• Requirement:
In the listing that follows, count every line with the word "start" in it and write only the total.
··········
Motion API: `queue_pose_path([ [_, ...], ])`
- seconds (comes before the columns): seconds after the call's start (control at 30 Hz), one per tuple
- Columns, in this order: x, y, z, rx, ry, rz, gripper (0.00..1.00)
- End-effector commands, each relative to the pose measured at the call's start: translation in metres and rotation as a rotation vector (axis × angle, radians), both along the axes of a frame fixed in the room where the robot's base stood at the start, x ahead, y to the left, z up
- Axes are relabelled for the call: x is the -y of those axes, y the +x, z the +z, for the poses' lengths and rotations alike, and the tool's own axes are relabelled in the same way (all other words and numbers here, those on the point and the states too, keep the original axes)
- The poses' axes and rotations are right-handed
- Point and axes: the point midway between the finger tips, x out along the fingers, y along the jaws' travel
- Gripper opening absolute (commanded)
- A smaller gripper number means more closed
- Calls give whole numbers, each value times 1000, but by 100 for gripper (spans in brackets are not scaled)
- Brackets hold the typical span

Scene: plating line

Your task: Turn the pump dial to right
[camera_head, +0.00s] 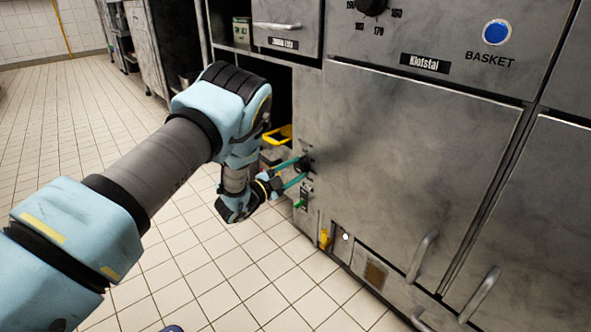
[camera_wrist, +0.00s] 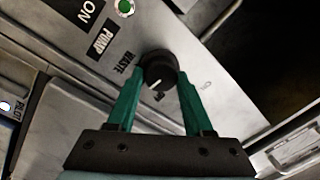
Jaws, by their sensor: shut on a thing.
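The pump dial (camera_wrist: 159,72) is a round black knob with a white pointer mark, on a metal panel in the wrist view. A "PUMP" label (camera_wrist: 102,40) and a "WASTE" label are beside it. My gripper (camera_wrist: 160,80) has its two green fingers closed on either side of the dial. The white mark points toward the lower left of the wrist view. In the head view my gripper (camera_head: 297,172) reaches the dial (camera_head: 304,164) on the narrow side panel; the fingers partly cover the dial there.
A green light (camera_wrist: 124,7) sits by an "ON" label. A large metal door (camera_head: 415,165) labelled "Klofstai" is right of my arm, with a protruding handle (camera_head: 422,257). A yellow-rimmed container (camera_head: 279,135) stands in the open bay behind. The tiled floor (camera_head: 90,115) at left is clear.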

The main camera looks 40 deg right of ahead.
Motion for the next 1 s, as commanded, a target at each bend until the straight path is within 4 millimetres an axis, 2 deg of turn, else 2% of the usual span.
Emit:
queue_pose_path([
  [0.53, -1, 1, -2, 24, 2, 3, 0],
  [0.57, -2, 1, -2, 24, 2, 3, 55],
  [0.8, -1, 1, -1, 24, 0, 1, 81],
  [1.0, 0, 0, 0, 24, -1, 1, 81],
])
··········
• Complete output:
2